Depuis quelques semaines, un capitaine de navire qui s’est sabordé lui-même multiplie les appels aux dons pour renflouer une nef prenant apparemment eau de toute part. De l’argent ! De grâce, donnez !
Jacques Fredj, directeur du Mémorial puisque c’est de lui qu’il s’agit, en appelle à notre bourse alors qu’en juillet 2018, après le départ forcé du Mémorial de la Shoah de l’historien Georges Bensoussan, un grand nombre de donateurs ont cessé, à crève-cœur, de soutenir cette institution.
Pourtant l’antisémitisme explose sous nos yeux ( + 1000 % depuis le 7 octobre 2023 ) sous couvert du conflit israélo-palestinien. Une haine violente qui éclate à la figure de tous, qui se clame sans vergogne, et agresse physiquement nos concitoyens juifs ou pris pour des Juifs. Qui conduit des adolescents à violer une fillette, laquelle tentait pourtant, la malheureuse, de cacher sa judéité. Un antisémitisme qui s’est infiltré partout et est attisé de manière rampante par des populistes qui se prétendent de gauche.
Mais il fallait couper à la racine la vindicte anti-juive lorsqu’elle fut révélée il y a plus de trois décennies. Et porter partout, haut et fort, avec courage et pugnacité, les témoignages des professeurs et des proviseurs, dans les médias, auprès des politiques, des universitaires, réunis par ce même Georges Bensoussan (sous le pseudonyme d’Emmanuel Brenner) dans Les territoires perdus de la République.
Rappelez-vous son sous-titre : Antisémitisme, racisme et sexisme en milieu scolaire. Et sa date d’élaboration : avant la flambée d’actes antisémites du mois d’avril 2002. Il y a plus de vingt ans !

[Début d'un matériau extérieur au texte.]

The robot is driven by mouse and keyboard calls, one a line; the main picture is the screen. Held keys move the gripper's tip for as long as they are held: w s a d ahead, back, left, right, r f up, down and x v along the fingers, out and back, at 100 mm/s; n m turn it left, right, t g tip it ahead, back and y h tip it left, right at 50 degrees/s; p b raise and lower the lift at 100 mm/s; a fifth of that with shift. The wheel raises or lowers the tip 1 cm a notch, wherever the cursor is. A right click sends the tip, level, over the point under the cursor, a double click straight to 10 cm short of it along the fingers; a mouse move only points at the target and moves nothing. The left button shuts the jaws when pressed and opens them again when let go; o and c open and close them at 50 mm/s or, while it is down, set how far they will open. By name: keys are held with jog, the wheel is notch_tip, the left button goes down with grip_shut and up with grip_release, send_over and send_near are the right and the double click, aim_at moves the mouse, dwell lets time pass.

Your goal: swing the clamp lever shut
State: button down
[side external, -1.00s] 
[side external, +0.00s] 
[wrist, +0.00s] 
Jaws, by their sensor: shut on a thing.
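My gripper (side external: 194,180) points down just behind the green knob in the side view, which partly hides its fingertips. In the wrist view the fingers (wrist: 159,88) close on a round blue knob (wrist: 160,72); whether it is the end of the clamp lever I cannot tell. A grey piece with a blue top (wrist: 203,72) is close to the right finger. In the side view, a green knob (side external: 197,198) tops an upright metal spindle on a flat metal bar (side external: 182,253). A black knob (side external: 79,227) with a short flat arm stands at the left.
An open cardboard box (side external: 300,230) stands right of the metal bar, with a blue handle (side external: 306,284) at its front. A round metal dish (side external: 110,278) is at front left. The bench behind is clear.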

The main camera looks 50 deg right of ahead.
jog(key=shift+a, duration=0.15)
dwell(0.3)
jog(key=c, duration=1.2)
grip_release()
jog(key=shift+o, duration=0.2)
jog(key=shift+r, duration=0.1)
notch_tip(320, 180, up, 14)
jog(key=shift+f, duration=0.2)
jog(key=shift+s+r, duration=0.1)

Aussi aujourd’hui ces appels nous surprennent-ils. Non sur le combat à mener, c’est le nôtre depuis des décennies. Mais sur celui qui crie « Au loup » après nous avoir privés de l’un de ceux qui portaient le mieux notre combat.

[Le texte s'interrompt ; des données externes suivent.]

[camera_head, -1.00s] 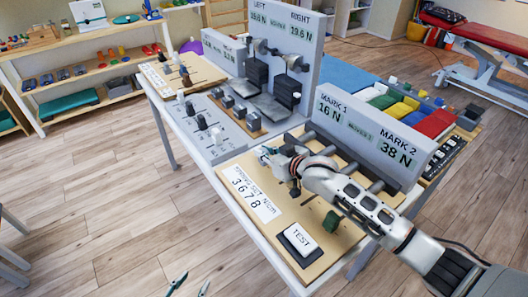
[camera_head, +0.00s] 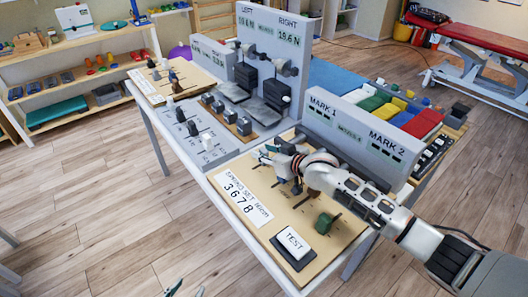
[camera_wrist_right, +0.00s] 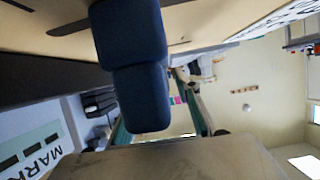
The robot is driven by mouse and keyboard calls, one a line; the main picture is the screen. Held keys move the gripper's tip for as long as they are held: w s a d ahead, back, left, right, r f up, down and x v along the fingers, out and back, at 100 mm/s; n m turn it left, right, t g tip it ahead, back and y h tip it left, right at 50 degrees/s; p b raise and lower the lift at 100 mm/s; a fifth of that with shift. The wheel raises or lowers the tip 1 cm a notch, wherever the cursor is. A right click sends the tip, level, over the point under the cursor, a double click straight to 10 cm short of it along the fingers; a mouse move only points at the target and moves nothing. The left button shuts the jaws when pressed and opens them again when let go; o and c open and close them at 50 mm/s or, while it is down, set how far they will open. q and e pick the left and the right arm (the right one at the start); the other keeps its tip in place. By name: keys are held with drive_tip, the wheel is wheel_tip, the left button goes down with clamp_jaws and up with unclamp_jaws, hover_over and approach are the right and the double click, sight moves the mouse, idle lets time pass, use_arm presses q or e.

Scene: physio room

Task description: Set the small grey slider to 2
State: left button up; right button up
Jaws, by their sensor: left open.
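A board with a printed strip "3 6 7 8" (camera_head: 241,199) carries a green knob (camera_head: 325,222), a dark knob (camera_head: 297,187) and a TEST button (camera_head: 294,242). I cannot tell which knob is the small grey slider. My right gripper (camera_head: 268,154) is low over the far left part of this board and partly hides it. In the right wrist view a dark blue block (camera_wrist_right: 140,98) is very close; I cannot tell whether the fingers touch it. My left gripper (camera_head: 186,290) is open and empty at the bottom edge, mostly out of frame.
A grey display wall marked MARK 1 and MARK 2 (camera_head: 354,134) stands behind the board. A white panel with several small levers (camera_head: 192,128) and a row of grey blocks (camera_head: 228,115) lie to the left. The floor at left is clear.

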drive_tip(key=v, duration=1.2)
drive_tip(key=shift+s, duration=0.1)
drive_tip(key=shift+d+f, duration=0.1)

Après la violence qui présida à son éviction du Mémorial, il y va d’une question de dignité. Comment oublier, en effet, qu’à l’instar d’une banale entreprise au management brutal, les serrures de son bureau avaient été changées en son absence ? Comment oublier qu’il ne lui fut laissé que quelques heures pour débarrasser (et sous surveillance…) un bureau où s’entassaient les archives de 26 ans de travail ? En interdisant à quiconque de ses amis de venir l’aider.
Pourquoi avoir chassé, a fortiori dans ces conditions brutales, celui dont le savoir et les compétences nous manquent dans les heures douloureuses que nous traversons ?
Ces questions restent sans réponse. De là que dans le secret de notre cœur et de notre esprit, de tels appels aux dons nous questionnent sur la place de la décence dans notre société.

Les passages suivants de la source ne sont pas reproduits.